▶ [TASK OBJECTIVE]: How many lines in the entries below contain "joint"? Answer with the number only.
● ● ●
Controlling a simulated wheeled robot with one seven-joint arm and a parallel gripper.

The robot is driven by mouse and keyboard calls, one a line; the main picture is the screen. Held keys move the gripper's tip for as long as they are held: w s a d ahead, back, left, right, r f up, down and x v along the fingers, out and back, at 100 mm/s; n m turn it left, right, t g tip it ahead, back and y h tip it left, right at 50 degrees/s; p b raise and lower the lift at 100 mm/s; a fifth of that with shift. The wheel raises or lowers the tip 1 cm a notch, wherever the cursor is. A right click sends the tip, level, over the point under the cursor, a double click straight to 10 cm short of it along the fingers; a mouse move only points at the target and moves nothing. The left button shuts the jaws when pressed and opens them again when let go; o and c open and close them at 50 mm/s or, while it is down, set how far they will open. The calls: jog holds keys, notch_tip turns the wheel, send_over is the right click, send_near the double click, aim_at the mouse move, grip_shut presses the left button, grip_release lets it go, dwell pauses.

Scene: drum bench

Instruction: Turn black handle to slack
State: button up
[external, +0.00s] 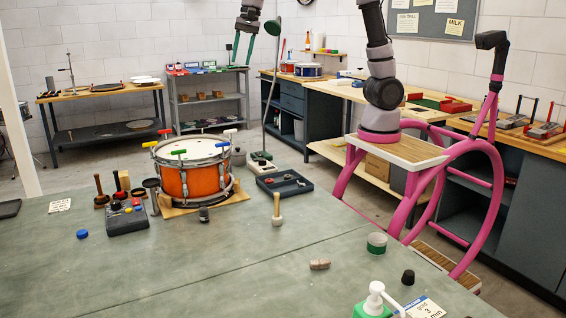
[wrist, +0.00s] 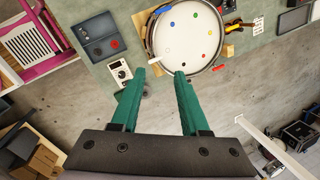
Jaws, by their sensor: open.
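The orange drum (external: 174,184) stands on a wooden board on the green bench, with coloured T-shaped handles around its rim, including green, red and white ones. I cannot make out for sure which is the black handle. In the wrist view the drum (wrist: 170,48) is seen from above at the top, with coloured dots on its pale head. My gripper (external: 243,46) is high above and behind the drum in the external view, apart from it. In the wrist view its two green fingers (wrist: 160,74) are spread with nothing between them, the tips just below the drum's near rim.
A dark tray (external: 300,189) lies right of the drum. A control box (external: 127,221) with coloured buttons stands left of it. A wooden mallet (external: 277,209) stands in front.

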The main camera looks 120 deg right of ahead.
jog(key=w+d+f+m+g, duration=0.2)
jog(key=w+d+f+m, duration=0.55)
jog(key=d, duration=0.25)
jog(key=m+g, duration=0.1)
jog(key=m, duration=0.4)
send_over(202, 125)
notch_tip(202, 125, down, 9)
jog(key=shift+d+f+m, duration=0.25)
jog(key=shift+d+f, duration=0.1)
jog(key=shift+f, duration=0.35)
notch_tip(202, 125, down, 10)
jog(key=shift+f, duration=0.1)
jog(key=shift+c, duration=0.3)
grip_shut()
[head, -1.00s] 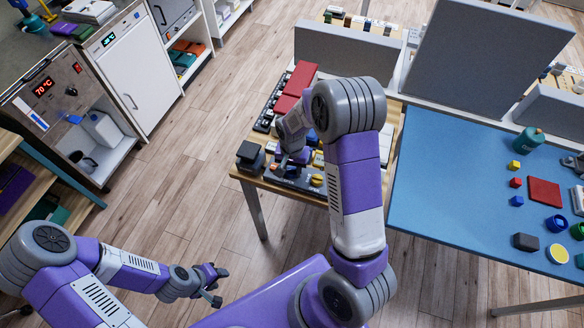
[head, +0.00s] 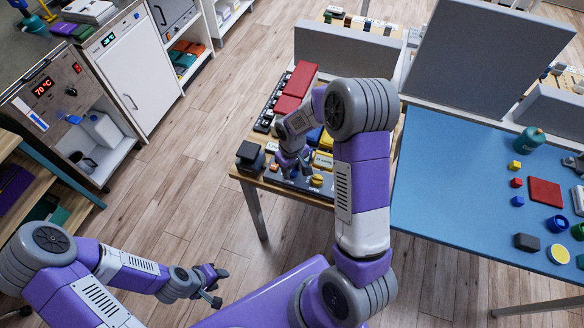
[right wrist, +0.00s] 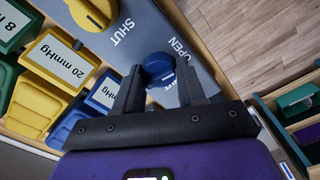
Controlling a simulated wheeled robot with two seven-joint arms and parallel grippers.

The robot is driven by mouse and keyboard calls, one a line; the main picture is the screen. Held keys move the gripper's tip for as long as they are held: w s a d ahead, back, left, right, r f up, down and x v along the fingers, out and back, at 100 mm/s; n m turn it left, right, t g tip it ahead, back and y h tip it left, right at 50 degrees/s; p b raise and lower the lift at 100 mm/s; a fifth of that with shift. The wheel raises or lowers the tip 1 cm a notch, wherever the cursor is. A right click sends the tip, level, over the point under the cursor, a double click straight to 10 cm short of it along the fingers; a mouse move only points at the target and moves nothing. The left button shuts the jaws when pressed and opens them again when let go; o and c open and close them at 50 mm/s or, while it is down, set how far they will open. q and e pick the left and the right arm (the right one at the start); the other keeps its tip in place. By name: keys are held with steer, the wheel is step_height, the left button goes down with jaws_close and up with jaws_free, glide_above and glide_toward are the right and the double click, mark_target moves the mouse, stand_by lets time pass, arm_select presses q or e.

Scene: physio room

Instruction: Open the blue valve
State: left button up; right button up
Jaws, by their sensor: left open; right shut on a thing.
● ● ●
▶ [CORRECT OUTPUT]: 2